-- Start Input data --
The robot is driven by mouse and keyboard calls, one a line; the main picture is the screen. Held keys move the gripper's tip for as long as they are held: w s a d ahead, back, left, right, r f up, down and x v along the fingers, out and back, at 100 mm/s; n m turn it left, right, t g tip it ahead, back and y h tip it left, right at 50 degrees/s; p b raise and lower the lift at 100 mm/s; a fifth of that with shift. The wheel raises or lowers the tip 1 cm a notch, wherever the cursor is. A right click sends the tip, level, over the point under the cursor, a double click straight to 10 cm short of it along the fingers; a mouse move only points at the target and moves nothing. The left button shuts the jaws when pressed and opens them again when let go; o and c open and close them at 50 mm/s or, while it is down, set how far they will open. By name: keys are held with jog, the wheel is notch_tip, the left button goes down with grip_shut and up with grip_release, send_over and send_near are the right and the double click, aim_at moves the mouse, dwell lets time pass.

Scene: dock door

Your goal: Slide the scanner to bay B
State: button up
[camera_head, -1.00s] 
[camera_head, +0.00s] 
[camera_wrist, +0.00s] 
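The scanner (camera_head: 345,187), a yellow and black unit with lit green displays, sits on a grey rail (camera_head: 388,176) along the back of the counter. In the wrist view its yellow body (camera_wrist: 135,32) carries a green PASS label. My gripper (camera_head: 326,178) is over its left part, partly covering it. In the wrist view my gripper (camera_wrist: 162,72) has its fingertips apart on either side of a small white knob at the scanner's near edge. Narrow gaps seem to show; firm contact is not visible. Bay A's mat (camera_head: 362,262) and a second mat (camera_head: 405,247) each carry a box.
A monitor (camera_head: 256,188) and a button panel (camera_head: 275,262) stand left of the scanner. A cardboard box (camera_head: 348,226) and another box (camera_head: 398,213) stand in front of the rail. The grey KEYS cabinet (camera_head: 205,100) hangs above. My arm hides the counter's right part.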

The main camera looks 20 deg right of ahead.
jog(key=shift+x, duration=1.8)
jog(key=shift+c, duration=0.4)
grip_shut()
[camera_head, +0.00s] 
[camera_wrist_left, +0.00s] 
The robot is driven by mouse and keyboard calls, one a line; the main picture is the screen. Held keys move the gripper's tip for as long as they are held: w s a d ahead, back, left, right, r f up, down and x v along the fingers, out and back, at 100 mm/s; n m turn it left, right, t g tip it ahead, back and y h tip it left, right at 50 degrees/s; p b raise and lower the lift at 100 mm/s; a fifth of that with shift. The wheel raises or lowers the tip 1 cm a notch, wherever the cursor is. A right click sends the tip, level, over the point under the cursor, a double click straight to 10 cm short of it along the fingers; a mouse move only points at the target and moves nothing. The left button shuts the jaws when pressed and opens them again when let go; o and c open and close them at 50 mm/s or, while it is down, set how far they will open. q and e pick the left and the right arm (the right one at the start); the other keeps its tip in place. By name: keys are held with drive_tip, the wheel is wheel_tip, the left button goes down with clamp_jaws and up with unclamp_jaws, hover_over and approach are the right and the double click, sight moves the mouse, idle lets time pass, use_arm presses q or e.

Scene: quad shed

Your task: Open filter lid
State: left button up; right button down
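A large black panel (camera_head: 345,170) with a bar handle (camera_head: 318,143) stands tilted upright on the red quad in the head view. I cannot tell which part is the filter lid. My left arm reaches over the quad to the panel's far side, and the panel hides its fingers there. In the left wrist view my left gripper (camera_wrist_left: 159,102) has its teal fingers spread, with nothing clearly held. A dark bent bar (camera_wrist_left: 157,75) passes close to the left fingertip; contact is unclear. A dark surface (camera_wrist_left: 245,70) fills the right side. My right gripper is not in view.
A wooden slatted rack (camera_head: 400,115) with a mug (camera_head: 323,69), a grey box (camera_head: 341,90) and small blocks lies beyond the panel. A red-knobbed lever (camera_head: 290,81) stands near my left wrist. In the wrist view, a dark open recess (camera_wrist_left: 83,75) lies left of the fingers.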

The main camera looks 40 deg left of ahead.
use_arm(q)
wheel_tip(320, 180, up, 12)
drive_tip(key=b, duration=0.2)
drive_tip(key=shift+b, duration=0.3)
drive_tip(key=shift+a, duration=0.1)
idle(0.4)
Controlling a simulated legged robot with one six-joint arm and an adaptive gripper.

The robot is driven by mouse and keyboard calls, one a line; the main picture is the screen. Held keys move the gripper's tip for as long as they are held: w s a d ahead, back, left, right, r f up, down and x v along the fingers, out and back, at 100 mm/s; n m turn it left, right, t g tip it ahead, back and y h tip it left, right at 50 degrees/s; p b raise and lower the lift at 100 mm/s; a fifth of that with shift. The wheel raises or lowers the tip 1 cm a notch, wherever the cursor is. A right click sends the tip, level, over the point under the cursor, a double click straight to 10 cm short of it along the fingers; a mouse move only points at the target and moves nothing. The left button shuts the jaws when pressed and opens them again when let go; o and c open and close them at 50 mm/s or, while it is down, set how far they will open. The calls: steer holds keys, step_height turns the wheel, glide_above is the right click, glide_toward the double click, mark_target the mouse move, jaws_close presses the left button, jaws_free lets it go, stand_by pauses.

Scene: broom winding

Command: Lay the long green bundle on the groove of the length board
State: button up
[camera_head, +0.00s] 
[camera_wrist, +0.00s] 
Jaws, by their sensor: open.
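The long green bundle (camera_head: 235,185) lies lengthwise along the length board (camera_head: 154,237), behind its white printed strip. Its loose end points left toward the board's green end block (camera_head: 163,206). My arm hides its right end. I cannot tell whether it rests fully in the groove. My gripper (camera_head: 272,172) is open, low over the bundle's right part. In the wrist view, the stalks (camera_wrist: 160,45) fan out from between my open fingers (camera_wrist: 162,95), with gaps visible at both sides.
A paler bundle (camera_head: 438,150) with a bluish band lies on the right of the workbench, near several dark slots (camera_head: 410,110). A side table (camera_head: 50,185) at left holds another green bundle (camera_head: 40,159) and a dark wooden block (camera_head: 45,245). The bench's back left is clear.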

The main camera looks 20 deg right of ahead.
-- End Input data --
Exercise goal: Find the word "Your" in the records and pull out each line that has it.

Solved problem:
Your goal: Slide the scanner to bay B
Your task: Open filter lid

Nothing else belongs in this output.